Material »
● ● ● ● ● ● ●

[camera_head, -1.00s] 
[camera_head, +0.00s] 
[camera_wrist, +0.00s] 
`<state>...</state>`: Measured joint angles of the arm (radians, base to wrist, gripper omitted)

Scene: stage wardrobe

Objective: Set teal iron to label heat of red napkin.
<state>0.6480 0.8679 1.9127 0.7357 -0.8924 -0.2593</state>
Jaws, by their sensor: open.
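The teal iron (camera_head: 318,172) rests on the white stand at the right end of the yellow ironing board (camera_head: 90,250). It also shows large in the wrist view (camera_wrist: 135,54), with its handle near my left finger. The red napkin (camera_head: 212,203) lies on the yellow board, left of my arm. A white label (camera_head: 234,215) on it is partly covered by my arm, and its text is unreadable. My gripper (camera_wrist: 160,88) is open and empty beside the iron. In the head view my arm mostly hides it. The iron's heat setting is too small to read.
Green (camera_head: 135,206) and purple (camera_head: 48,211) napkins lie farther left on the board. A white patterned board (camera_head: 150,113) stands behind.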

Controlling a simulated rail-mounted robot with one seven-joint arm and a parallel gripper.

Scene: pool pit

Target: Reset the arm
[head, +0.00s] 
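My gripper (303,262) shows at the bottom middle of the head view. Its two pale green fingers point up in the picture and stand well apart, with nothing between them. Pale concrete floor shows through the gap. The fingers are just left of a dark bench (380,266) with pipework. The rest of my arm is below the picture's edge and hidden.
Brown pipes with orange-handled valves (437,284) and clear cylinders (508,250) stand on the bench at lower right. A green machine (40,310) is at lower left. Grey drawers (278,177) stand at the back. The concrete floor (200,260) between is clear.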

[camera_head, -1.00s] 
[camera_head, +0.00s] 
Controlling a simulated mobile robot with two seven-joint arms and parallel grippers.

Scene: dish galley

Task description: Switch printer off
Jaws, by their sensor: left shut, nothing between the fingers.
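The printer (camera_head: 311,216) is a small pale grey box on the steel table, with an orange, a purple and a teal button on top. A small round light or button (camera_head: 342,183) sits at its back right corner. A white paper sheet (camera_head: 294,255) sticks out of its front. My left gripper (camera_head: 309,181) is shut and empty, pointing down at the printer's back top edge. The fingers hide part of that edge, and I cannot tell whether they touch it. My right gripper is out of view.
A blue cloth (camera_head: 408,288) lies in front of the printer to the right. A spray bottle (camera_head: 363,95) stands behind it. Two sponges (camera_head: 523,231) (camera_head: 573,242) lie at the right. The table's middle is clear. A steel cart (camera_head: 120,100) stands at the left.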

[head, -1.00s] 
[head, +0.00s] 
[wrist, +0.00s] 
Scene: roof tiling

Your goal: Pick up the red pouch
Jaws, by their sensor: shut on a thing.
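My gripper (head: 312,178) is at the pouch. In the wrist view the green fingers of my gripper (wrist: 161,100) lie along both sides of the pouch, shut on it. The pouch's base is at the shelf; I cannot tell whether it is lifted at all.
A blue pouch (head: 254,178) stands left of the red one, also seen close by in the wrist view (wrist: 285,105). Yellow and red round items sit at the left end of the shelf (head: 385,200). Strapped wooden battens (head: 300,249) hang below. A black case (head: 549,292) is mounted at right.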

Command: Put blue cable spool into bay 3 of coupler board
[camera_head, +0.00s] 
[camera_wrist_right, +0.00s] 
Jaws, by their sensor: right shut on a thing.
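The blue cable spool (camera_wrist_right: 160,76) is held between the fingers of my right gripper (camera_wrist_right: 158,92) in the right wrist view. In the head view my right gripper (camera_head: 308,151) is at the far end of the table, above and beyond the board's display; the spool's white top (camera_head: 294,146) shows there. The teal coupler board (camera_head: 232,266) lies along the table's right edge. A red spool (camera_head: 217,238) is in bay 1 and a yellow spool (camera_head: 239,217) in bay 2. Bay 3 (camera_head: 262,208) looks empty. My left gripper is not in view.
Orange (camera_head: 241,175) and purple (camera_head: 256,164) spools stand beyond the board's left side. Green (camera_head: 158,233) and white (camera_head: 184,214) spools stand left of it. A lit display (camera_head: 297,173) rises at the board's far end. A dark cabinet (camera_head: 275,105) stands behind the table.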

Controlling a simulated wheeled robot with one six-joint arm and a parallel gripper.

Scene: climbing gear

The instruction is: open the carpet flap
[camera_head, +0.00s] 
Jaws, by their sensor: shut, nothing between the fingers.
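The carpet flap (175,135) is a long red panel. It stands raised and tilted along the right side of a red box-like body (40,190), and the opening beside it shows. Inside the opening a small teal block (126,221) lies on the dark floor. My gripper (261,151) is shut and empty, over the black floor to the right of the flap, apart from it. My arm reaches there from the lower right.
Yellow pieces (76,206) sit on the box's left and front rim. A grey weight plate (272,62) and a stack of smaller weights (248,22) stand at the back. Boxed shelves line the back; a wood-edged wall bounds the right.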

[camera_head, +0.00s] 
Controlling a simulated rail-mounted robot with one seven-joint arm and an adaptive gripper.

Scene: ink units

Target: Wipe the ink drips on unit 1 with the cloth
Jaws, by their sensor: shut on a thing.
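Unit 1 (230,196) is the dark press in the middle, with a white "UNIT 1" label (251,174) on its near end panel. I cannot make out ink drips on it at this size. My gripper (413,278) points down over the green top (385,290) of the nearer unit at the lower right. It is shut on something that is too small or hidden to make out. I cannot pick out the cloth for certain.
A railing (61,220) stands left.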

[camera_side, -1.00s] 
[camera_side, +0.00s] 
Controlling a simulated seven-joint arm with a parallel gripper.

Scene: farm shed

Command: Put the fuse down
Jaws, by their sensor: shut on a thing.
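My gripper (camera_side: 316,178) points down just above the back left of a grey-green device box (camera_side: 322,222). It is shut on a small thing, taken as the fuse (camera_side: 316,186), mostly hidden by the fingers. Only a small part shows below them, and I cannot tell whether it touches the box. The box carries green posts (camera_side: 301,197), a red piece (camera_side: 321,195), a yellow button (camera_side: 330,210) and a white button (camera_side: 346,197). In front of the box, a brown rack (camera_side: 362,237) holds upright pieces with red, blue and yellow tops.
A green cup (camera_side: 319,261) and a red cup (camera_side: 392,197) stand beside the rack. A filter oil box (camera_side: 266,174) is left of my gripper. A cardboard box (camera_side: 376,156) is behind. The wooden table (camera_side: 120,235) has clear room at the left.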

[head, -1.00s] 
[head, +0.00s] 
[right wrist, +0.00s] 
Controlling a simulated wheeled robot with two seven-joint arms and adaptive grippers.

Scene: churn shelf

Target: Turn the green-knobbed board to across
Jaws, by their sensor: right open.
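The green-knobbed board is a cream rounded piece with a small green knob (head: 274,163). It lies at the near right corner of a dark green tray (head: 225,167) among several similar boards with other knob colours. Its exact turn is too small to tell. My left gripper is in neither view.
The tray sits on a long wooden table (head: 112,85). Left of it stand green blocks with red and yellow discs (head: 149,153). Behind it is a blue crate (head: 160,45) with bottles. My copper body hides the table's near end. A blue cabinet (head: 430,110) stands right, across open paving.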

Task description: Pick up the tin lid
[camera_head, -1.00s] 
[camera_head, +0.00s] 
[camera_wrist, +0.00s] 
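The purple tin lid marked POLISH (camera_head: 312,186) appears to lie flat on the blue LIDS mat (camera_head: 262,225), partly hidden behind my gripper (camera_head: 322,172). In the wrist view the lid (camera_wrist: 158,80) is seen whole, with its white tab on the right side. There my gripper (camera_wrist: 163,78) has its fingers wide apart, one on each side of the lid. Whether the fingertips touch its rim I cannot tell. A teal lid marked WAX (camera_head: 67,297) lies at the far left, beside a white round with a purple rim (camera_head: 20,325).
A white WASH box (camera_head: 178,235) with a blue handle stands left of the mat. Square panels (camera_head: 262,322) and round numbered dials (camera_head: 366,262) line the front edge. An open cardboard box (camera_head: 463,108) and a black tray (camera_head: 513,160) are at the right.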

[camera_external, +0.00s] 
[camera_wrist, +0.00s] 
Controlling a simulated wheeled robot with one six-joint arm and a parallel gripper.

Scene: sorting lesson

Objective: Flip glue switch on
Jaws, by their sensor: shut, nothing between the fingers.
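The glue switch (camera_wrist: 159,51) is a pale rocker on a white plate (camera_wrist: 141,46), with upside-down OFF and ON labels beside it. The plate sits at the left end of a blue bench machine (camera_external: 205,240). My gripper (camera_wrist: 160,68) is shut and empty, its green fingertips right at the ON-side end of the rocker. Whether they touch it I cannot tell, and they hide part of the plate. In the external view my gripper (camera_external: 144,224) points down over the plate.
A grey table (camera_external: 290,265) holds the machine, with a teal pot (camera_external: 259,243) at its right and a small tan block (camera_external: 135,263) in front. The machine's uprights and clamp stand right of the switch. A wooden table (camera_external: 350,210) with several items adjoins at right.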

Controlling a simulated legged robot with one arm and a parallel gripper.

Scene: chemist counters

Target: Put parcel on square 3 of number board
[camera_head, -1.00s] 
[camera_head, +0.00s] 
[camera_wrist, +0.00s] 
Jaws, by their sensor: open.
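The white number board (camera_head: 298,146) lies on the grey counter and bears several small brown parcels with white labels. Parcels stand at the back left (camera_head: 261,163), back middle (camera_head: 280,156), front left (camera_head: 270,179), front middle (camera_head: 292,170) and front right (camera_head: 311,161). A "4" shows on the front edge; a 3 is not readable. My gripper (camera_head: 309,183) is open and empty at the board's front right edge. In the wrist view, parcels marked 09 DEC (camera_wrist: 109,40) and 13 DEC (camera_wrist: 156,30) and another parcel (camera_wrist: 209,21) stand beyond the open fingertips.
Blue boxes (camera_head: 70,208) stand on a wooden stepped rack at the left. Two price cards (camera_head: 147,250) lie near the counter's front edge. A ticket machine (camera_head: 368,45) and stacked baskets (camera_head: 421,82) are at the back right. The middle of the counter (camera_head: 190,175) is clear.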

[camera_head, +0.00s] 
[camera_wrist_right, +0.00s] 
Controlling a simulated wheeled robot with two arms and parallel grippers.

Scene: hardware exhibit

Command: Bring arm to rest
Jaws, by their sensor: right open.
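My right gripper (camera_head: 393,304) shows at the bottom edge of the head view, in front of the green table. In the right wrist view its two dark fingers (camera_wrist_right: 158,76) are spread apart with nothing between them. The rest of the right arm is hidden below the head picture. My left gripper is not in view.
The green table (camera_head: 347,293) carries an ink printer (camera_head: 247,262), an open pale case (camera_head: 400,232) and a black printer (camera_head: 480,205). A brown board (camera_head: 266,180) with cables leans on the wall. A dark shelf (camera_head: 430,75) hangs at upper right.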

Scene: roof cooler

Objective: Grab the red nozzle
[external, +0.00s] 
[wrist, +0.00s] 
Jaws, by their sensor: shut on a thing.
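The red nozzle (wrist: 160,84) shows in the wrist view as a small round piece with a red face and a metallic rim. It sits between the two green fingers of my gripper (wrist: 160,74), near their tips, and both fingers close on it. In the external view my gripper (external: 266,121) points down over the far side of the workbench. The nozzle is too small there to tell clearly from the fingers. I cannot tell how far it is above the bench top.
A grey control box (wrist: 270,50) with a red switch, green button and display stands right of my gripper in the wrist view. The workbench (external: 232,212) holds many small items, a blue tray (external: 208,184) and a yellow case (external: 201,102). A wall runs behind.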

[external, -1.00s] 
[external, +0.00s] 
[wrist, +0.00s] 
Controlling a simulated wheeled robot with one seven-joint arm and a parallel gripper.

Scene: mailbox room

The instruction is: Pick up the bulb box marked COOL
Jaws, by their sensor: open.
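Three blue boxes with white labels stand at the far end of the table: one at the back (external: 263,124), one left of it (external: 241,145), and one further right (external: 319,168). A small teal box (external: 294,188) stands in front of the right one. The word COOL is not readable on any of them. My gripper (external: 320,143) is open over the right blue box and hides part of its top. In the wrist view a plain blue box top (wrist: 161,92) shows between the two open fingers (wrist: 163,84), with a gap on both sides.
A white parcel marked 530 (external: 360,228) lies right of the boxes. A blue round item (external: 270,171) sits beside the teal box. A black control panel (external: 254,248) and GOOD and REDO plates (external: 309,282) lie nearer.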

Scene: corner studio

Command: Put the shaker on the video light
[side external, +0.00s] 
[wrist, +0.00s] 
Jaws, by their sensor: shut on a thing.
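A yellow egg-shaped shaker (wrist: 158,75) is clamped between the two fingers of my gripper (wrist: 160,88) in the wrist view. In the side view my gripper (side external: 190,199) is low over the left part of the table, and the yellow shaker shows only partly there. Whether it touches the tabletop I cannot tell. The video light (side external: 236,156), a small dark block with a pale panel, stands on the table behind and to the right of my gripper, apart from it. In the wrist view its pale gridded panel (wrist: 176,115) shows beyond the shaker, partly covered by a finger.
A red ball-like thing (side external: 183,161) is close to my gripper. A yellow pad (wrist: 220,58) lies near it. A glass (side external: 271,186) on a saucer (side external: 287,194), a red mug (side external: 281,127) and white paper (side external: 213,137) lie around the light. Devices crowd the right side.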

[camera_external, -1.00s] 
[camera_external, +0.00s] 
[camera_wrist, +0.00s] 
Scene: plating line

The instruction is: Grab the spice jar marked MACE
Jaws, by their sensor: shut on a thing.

● ● ● ● ● ● ●

Exercise »
Print, unaltered, every line from the beginning of the material down to the line with "Target: Reset the arm".

Solution »
[camera_head, -1.00s] 
[camera_head, +0.00s] 
[camera_wrist, +0.00s] 
`<state>...</state>`: Measured joint angles of the arm (radians, base to wrist, gripper omitted)

Scene: stage wardrobe

Objective: Set teal iron to label heat of red napkin.
<state>0.6480 0.8679 1.9127 0.7357 -0.8924 -0.2593</state>
Jaws, by their sensor: open.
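The teal iron (camera_head: 318,172) rests on the white stand at the right end of the yellow ironing board (camera_head: 90,250). It also shows large in the wrist view (camera_wrist: 135,54), with its handle near my left finger. The red napkin (camera_head: 212,203) lies on the yellow board, left of my arm. A white label (camera_head: 234,215) on it is partly covered by my arm, and its text is unreadable. My gripper (camera_wrist: 160,88) is open and empty beside the iron. In the head view my arm mostly hides it. The iron's heat setting is too small to read.
Green (camera_head: 135,206) and purple (camera_head: 48,211) napkins lie farther left on the board. A white patterned board (camera_head: 150,113) stands behind.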

Controlling a simulated rail-mounted robot with one seven-joint arm and a parallel gripper.

Scene: pool pit

Target: Reset the arm

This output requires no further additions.